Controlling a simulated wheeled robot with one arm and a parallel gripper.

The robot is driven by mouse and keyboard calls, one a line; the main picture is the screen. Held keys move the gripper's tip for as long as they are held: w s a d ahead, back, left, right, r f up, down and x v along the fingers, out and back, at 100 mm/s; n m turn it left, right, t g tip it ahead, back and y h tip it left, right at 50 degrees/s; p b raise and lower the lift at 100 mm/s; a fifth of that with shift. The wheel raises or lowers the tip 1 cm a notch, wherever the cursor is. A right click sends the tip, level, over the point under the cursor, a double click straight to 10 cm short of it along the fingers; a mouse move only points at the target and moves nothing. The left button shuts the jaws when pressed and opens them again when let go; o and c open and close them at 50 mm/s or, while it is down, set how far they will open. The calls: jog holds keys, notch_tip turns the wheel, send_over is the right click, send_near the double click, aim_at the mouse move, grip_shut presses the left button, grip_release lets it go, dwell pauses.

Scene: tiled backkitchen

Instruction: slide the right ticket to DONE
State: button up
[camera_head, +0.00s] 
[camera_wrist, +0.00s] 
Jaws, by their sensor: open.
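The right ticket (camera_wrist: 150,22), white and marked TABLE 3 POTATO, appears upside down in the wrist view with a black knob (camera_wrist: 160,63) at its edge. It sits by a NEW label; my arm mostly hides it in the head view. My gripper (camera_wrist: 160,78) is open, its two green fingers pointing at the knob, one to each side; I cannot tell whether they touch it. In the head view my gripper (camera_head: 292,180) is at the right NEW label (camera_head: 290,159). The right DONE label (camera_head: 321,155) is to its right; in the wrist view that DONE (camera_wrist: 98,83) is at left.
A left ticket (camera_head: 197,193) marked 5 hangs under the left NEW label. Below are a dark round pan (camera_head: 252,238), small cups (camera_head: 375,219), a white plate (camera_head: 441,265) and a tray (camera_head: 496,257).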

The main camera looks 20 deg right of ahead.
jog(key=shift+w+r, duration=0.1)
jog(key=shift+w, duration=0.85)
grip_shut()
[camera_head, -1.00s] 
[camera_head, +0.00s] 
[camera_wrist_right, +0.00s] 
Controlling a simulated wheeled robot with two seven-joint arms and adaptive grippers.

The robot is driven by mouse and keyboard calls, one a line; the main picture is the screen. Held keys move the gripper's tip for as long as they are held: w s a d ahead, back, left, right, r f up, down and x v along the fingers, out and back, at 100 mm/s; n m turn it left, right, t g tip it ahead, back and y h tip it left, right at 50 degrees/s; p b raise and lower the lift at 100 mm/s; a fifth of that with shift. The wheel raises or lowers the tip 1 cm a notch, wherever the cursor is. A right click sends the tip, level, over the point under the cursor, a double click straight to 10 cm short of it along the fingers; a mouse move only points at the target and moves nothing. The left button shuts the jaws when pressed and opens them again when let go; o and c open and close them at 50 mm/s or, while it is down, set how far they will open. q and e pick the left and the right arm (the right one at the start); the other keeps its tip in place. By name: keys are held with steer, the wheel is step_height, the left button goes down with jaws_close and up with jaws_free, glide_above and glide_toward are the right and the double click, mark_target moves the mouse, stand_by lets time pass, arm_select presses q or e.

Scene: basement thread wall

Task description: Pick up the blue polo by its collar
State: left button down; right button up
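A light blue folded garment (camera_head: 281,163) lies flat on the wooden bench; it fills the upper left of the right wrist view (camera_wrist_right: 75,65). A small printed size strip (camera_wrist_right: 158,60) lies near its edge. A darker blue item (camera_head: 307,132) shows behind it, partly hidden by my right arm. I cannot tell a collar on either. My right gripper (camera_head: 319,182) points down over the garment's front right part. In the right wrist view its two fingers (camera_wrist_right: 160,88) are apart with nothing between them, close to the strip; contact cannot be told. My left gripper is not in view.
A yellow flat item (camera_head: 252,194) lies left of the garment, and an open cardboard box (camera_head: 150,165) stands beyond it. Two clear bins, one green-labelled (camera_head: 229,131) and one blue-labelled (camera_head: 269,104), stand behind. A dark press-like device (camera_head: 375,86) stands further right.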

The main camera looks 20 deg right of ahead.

—————

**Given instruction**. For this exercise, gather every line of the data that contains the word "Scene".

**The answer**.
Scene: tiled backkitchen
Scene: basement thread wall

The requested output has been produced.